Things I loved in the essay:
-Lynch's work is not quite art film (as a viewer, DFW explains, with art films you pay to get in and have to do then do some intellectual work, essentially paying to have to work). But Lynch's films aren't quite commercial films either (as a viewer for commericall films, you pay once to get in but have an unspoken assumed contract with the filmmaker that the fee you paid to get in is the only "price" you pay; you don't have to do any work.) DFW speculates that Lynch belongs to a third class of filmmaking that is more about just getting "inside your head," (p. 171) or as British critic Paul Taylor says, Lynch's movies are "to be experienced rather than explained" (p. 170). I agree with this. I think about many of the dream sequences in Twin Peaks and the argument I have heard many people make, that what is really being communicated is a mood. Or something. Something that comes to mind in regard to this point is that I saw the Chicago premier of the documentary film about Lynch's 16 city speaking tour entitled Meditation, Creativity, Peace. In it, a student told him that while watching Inland Empire that once they dimmed down their conscious mind always trying to make sense of the movie, that they felt like they intuitively understood it more, and Lynch agreed that that is the best way to understand his films. I have a hunch that other people who work with him would agree. In fact, off the top of my head I'm like 77% sure I read a quote from Twin Peaks co-creator Mark Frost (from Reflections: An Oral History of Twin Peaks by Brad Dukes), where Mark Frost said something to the effect that Lynch is the master of communicating a mood. However, I should point out that DFW does say on page 161 of this essay "Lynch seems to run into trouble only when his movies seem to the viewer to want to have a point -- i.e. when they set the viewer up to expect some kind of coherent connection between plot elements and then fail to deliver any such point." I have a hunch that that may have been a criticism of both Lost Highway and Mulholland Drive, but it probably depends on the person.

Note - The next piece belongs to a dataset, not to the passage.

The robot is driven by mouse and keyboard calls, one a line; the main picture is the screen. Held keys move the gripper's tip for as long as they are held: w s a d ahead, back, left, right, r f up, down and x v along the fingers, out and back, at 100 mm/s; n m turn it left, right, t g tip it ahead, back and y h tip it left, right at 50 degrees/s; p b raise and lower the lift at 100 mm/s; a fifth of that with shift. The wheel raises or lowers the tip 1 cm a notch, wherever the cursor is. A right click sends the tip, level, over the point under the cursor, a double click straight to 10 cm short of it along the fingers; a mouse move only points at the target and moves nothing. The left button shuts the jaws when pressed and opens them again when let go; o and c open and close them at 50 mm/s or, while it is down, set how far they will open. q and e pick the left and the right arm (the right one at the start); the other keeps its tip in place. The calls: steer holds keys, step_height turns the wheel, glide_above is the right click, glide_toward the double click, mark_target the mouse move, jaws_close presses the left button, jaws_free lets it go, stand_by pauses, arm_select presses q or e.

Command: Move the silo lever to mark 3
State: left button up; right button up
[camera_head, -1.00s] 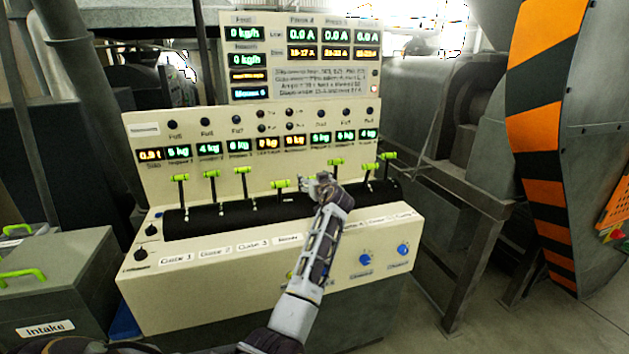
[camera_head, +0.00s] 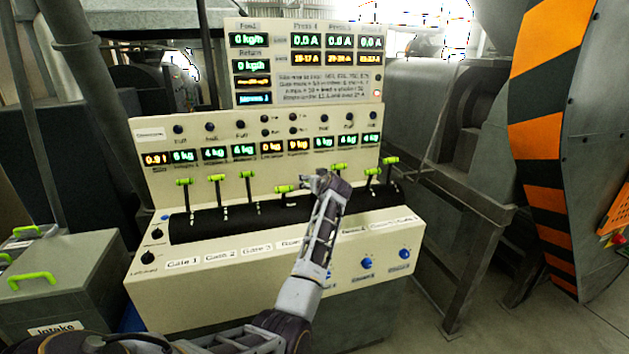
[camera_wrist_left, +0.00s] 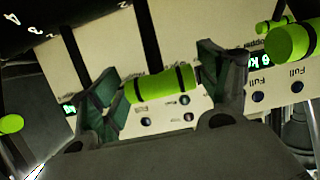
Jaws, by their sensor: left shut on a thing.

-this quote, which appropriately (and you will see why this is appropriate once you read this quote) can be used about art in general: "Art, after all, is supposed to be a kind of communication, and "personal expression" is cinematically interesting only to the extent that what's expressed finds and strikes chords within the viewer. The difference between experiencing art that succeeds as communication and art that doesn't is rather like the difference between being sexually intimate with a person and watching that person masturbate. In terms of literature, richly communicative Expressionism is epitomized by Kafka, bad and onanistic Expressionism by the average Graduate Writing Program avant-garde story." (p. 199) YESSSSSSSSSS. Like good art says something universal. Bad art is so specific to that person that it's uninterestingly embarrassing. Quirky is OK, but there has to be something universal being communicated in spite of it.
-the fact that Balthazar Getty is sort of a douche, illustrated with examples
I loved all the little crystalized gems of insight David Foster Wallace had about how to perceive Lynch's oeuvre, things that I realized I kind of had been chewing on in the back of my head too, and it was nice to see it honed into well-articulated crystals of logic and wit.
And the snarky stuff was good too, because being snarky can sometimes really just be a slightly higher IQ version of gossiping. Which, I, um, well, looooooooved.